Talking of mantras, I watched the latest Kinderly webinar last night, presented by Dr Sue Allingham entitled ‘Child-led learning: can we cover everything we want to teach?’ After the presentation finished, I tweeted Sue and included a paraphrase of something that she had said, and she replied with “there’s a mantra right there!”

What did I quote? “Light their spark and lift their learning?”

How did I come to pick that out as my takeaway from the evening? Here’s my reflection on the presentation as I think it was so powerful and if you aren’t already doing child-led or in the moment planning, I really hope that you will at least have a look at all the information that is out there about it. You could even go and read my blogs about how I managed this via online learning with the children in my setting or go back to the start with my lightbulb moment. Grab a cuppa and have a read, it won’t take long, but may change your practice!

Anyway, back to last night… Sue started the presentation with one of her favourite quotes from C.S. Lewis: “Children are not a distraction from more important work. They are the most important work.” How do we make this happen in our day to day practice -whether we are in a private nursery, childminder or working in an EYFS unit at a school? How can we ensure that our teaching methods put the children at the centre of everything that we do?
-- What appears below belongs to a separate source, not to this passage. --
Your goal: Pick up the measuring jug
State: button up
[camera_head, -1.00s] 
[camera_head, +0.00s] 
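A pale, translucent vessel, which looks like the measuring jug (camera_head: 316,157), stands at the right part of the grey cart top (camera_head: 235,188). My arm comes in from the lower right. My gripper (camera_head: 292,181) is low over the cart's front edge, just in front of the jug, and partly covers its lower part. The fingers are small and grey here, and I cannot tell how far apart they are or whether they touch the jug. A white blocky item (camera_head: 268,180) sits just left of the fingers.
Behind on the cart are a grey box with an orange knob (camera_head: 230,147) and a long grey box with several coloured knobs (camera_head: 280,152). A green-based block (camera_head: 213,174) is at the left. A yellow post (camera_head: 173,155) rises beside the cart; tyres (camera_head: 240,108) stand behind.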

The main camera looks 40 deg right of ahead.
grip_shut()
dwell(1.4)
Do we have to plan topics to ensure that every area of learning is covered or can we trust the skill, experience and expertise of the teachers (and I’m using this to cover everyone who has contact with the children) that they will be able to spot the teachable moments and support the children to develop new skills whilst keeping them engaged in activities that they have chosen to participate in, rather than being pulled away to do ‘work’.

Two big questions that Sue pondered last night were “what defines your role as a teacher?” and “What do you see as the role of the child” then contrasted that with “what does current policy see as your role and the role of the child?” Considering the publication of the revised EYFS document only a few hours earlier, I was quite saddened by my initial response. I see myself as a facilitator, a scaffolder, an interactor and a carer. I fear that policy sees me as a conveyor of knowledge, a teacher in the usual sense of the word. And the child? I see each child as unique – they may be an engineer, innovator, creator, actor, singer, critical thinker, quiet listener or a curious child. How does policy see them? As a learner; a receiver of information. That was just my initial musings – how would you reflect on those questions? How do you see your role as a teacher and how can you support the children in your care?

The phrase ‘cultural capital’ came up too. Now, I know that this may raise some eyebrows and wrinkle some noses but hear me out. Children arrive with us with a wide range of experiences and we use these as a starting point when they start their journeys with us. I would imagine most childcare providers have ‘All About Me’ sheets or activities that are sent in with a few pictures or background information on the family so that they understand some likes and interests. Sue called this the “store of cultural capital” and I thought that was a lovely phrase to use, regardless if we like the terminology of cultural capital itself.

So, to plan or not to plan, that seems to be the question. Do we spend time meticulously planning a topic of work that we know will incorporate all the areas of learning so children will be exposed to a wide range of activities and resources and be informed by knowledge? But who’s knowledge is it? The teacher has decided what to teach the children and how do we know that it is going to be of interest. It may be so out of their sphere of knowledge or experience that they cannot connect with it. Will it spark an interest? Ask yourself, does it light their spark?

If you look back at my previous blogs, you will see how the children were the catalyst for the learning; yes, you could easily plan for Bear Hunt, but you probably wouldn’t plan for a bear to go on a slide (go, have a read!)

How do you engage the reluctant writer? Do you take them away from the construction area and do some teacher-led activity with them or do you go and play alongside them and encourage them to draw a plan for a Duplo building or a map for the cars to follow? How about the child that only plays with the dinosaurs? Do you take them away to do number work or do you line up the dinosaurs so they can count, compare, sort, add one more…? It really is that simple!

What do the children know already? Their own “store of cultural capital” Use it! Tap into it. What do you hear the children saying? What do you notice the children doing? How can you utilise this? Stand back and watch, wait to be invited into the play and interact with the children. Do not steal their play and guide it to your outcome, but equally don’t be afraid to sprinkle new vocabulary in there or ponder “I wonder what….?” And then sit back and wait. The magic will happen.